**The input:**
/---

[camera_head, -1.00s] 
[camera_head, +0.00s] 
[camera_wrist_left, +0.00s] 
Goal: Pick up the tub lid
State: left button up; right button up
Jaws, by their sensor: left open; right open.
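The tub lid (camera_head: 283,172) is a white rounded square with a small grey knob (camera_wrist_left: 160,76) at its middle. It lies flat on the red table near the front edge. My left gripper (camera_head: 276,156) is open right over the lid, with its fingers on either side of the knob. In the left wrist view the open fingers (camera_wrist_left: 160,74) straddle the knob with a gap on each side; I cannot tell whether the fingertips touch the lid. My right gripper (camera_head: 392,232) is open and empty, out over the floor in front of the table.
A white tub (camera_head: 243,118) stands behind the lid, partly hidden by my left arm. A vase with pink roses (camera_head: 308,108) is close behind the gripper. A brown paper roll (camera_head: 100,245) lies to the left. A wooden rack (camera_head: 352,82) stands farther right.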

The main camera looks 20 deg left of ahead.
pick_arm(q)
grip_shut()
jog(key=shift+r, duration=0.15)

\---
/---

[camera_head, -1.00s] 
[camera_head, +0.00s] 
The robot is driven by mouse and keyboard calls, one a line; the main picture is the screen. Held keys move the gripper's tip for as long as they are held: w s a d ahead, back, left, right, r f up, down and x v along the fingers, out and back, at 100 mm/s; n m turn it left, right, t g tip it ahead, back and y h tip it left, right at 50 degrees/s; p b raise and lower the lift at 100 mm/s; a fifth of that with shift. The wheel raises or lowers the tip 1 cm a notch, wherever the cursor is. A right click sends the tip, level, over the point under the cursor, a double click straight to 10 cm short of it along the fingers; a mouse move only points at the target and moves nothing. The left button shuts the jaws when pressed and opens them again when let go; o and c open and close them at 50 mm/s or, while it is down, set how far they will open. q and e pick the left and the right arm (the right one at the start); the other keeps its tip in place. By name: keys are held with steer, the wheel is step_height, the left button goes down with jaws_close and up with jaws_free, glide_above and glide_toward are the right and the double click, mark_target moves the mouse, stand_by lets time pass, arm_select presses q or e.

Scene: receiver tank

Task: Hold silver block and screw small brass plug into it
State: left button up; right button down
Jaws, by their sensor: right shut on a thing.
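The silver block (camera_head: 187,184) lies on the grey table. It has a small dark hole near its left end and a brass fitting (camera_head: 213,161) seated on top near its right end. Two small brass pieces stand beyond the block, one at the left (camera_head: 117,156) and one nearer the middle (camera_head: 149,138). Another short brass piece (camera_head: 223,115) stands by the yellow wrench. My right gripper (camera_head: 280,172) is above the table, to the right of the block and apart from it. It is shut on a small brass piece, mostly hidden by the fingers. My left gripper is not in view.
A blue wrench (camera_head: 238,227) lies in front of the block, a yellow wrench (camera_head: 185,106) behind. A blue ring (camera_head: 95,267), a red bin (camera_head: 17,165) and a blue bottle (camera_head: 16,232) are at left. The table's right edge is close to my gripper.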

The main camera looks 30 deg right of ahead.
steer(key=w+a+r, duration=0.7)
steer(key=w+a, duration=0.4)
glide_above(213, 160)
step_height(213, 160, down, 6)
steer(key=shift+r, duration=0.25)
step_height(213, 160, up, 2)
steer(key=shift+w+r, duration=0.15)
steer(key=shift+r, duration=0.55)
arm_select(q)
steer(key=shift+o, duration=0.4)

\---
/---

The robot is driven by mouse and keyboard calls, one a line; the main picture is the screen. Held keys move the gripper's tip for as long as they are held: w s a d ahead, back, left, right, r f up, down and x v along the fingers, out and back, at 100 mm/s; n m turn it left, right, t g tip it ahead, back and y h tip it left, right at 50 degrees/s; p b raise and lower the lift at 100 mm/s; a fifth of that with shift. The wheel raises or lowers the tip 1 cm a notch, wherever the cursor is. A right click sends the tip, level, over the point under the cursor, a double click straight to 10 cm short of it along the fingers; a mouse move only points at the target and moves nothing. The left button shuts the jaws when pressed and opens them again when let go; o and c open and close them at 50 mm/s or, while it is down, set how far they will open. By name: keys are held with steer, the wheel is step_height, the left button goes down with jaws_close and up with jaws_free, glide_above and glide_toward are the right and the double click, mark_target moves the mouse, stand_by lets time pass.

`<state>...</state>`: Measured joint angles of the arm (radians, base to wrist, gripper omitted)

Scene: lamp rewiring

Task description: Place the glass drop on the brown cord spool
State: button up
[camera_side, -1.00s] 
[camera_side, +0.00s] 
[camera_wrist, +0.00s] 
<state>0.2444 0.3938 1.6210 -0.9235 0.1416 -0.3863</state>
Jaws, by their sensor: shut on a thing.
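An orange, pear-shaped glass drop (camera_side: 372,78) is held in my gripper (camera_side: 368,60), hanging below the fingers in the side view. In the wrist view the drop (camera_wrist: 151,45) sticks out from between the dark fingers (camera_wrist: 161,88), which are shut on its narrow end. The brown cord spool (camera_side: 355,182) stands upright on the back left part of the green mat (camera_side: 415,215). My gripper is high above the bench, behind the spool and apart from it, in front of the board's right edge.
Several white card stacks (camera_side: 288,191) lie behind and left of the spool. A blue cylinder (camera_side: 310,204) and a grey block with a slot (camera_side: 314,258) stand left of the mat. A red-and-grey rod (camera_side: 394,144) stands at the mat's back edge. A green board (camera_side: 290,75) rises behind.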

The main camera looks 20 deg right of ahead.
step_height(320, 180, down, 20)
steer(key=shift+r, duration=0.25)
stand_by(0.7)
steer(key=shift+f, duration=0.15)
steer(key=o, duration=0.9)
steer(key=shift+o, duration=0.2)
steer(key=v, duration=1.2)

\---

**Request:**
Go through the entries above and pull out each line with "Task" in it.

**Exercise output:**
Task: Hold silver block and screw small brass plug into it
Task description: Place the glass drop on the brown cord spool

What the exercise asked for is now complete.